▶ [Exercise material]

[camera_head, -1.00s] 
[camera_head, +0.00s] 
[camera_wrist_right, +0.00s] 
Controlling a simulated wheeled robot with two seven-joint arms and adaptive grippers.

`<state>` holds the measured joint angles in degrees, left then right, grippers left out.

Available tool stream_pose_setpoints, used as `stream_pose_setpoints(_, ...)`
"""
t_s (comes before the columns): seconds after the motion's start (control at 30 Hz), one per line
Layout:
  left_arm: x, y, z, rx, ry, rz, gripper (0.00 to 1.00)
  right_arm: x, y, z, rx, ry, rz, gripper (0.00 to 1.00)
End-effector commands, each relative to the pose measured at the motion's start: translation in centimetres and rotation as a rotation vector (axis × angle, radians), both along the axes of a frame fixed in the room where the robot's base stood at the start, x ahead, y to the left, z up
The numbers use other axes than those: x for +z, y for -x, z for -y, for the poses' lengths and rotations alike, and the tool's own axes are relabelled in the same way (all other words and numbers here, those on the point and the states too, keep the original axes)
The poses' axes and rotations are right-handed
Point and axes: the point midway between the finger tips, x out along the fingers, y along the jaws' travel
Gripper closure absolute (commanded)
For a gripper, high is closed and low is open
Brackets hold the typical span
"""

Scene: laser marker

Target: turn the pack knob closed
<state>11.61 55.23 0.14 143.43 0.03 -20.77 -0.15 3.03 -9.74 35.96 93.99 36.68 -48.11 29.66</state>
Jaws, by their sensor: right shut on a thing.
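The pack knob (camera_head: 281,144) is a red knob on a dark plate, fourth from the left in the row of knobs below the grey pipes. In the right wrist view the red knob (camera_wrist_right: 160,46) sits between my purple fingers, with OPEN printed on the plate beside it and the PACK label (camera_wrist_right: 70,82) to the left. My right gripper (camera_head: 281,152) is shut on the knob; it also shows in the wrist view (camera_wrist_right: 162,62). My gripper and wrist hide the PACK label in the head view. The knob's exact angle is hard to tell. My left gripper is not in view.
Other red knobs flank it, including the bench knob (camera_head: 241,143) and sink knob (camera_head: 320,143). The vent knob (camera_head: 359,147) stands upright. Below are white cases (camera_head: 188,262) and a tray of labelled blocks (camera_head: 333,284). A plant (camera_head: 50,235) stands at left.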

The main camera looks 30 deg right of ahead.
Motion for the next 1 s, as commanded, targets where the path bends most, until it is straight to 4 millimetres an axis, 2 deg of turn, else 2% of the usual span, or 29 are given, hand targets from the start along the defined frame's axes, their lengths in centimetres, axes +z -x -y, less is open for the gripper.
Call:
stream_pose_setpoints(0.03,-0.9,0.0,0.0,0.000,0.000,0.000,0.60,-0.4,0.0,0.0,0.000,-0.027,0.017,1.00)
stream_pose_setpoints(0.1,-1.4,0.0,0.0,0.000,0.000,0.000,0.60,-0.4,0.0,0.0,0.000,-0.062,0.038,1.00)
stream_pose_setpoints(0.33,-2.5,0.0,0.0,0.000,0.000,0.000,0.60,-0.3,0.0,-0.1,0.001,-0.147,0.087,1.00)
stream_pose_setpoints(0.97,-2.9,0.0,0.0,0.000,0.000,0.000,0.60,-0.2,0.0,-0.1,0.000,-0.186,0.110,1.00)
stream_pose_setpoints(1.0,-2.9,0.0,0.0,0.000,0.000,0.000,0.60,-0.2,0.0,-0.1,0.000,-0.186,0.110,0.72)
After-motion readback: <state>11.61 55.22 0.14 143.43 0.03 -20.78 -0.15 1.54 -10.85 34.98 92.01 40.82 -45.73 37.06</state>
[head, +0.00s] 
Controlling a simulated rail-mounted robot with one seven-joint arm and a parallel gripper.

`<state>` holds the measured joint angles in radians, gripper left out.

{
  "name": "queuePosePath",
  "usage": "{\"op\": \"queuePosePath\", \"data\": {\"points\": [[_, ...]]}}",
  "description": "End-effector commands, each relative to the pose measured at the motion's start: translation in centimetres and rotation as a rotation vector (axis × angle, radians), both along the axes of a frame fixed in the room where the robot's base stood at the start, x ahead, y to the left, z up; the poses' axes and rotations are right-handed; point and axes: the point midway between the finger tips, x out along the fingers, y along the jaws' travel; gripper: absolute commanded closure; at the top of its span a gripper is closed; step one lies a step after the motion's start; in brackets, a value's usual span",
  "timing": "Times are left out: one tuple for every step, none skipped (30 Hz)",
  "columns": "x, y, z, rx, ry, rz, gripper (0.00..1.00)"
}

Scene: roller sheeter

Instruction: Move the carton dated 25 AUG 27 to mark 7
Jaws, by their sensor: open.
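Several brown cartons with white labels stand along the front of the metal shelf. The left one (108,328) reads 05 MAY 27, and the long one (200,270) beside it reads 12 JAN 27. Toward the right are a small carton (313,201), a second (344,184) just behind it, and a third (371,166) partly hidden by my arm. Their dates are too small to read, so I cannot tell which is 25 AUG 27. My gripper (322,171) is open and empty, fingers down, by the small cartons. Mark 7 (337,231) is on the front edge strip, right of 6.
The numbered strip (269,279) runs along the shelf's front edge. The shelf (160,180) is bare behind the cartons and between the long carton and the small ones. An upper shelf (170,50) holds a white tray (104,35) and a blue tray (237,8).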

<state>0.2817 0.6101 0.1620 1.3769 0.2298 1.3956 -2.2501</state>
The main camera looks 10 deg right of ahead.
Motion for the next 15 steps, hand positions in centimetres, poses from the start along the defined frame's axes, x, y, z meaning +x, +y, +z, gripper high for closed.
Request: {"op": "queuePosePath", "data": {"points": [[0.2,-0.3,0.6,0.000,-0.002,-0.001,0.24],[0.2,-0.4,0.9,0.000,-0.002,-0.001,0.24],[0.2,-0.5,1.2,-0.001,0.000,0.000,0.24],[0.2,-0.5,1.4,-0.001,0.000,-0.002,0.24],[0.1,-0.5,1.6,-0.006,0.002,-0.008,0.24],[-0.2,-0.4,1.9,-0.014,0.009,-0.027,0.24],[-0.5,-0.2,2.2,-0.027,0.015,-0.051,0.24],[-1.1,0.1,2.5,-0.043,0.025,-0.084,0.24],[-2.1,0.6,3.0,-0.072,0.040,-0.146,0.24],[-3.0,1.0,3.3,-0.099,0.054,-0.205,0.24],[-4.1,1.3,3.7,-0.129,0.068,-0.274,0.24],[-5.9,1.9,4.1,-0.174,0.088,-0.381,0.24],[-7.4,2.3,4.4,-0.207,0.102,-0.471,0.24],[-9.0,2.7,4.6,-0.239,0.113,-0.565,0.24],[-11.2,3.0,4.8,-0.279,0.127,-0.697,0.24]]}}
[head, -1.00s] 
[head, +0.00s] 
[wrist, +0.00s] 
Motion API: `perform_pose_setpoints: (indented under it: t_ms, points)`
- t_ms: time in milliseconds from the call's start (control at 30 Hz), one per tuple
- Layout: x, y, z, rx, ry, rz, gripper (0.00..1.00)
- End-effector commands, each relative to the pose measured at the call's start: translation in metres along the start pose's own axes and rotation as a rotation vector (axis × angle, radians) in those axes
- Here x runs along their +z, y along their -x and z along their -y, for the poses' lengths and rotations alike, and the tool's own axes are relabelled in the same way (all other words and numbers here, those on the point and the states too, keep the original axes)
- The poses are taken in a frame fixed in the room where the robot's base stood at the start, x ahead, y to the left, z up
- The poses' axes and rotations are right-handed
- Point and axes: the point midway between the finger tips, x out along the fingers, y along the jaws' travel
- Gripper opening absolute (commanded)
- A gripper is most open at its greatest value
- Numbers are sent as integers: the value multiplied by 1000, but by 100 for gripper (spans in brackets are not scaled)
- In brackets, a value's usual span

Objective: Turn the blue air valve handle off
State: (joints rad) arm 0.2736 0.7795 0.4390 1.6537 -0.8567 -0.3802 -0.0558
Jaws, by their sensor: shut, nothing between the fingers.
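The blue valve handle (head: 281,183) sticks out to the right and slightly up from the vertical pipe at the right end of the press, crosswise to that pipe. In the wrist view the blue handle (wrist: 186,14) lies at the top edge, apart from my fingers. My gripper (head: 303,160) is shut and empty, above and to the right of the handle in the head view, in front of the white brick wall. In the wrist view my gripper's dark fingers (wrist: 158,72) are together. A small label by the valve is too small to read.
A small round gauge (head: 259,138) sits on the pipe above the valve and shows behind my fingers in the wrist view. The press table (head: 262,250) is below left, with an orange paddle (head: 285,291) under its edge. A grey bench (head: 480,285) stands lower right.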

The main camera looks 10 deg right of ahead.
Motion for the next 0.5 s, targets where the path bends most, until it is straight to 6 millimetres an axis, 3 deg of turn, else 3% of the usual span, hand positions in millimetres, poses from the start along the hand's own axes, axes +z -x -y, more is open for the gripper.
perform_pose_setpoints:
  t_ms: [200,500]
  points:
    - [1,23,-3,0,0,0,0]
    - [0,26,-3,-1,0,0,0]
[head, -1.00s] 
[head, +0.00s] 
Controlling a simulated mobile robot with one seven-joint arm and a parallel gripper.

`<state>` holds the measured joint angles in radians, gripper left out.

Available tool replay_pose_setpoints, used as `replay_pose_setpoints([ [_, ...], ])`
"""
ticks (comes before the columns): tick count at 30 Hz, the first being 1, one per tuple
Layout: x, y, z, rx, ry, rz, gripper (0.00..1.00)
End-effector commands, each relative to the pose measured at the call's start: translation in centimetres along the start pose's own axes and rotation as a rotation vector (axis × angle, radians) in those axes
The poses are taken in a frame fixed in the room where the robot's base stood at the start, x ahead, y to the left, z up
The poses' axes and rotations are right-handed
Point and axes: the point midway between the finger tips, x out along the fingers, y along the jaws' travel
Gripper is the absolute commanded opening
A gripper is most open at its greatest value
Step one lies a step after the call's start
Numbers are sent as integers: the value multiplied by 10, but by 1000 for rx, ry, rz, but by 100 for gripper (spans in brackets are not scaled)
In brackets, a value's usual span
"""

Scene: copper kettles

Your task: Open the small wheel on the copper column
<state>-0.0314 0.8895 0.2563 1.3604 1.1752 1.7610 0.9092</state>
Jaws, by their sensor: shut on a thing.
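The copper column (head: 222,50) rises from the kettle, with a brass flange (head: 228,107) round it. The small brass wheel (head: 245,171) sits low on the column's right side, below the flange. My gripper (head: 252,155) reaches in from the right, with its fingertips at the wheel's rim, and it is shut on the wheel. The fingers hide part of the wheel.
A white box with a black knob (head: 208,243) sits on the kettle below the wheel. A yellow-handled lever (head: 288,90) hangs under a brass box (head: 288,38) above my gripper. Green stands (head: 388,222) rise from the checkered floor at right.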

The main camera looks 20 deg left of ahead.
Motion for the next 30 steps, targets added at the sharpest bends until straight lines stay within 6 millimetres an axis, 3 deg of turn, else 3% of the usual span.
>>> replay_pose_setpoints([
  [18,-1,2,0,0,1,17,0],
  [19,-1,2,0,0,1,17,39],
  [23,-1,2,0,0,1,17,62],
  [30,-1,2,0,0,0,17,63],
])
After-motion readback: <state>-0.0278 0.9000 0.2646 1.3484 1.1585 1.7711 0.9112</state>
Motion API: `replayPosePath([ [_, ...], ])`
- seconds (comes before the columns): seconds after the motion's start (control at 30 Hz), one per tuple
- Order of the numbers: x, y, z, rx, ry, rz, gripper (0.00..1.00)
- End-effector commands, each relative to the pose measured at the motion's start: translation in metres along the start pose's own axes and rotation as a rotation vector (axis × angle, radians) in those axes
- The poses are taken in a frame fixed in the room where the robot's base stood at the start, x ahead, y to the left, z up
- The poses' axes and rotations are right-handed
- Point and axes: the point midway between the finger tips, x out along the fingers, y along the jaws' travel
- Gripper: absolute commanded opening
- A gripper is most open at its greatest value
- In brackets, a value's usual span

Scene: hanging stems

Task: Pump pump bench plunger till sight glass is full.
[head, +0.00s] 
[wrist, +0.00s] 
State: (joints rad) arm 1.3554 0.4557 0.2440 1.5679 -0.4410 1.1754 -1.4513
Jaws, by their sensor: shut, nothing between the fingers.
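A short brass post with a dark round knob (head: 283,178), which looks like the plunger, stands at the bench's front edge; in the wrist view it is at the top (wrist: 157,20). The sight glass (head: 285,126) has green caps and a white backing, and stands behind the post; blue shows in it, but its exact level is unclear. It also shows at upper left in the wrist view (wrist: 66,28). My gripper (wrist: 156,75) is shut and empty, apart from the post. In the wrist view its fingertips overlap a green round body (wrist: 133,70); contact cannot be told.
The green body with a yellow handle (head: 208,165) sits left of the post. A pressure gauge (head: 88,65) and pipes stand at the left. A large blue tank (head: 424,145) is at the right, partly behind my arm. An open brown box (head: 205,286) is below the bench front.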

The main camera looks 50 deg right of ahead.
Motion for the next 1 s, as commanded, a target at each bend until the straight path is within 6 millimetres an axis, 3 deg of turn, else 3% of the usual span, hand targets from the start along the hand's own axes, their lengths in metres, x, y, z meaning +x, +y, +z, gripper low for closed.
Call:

▶ [Work instructions] From the records above, quote only the lines running from the line with "- t_ms: time" to the line with "call's start: translation in metres", both lines included.

▶ [Solution for this problem]
- t_ms: time in milliseconds from the call's start (control at 30 Hz), one per tuple
- Layout: x, y, z, rx, ry, rz, gripper (0.00..1.00)
- End-effector commands, each relative to the pose measured at the call's start: translation in metres along the start pose's own axes and rotation as a rotation vector (axis × angle, radians) in those axes

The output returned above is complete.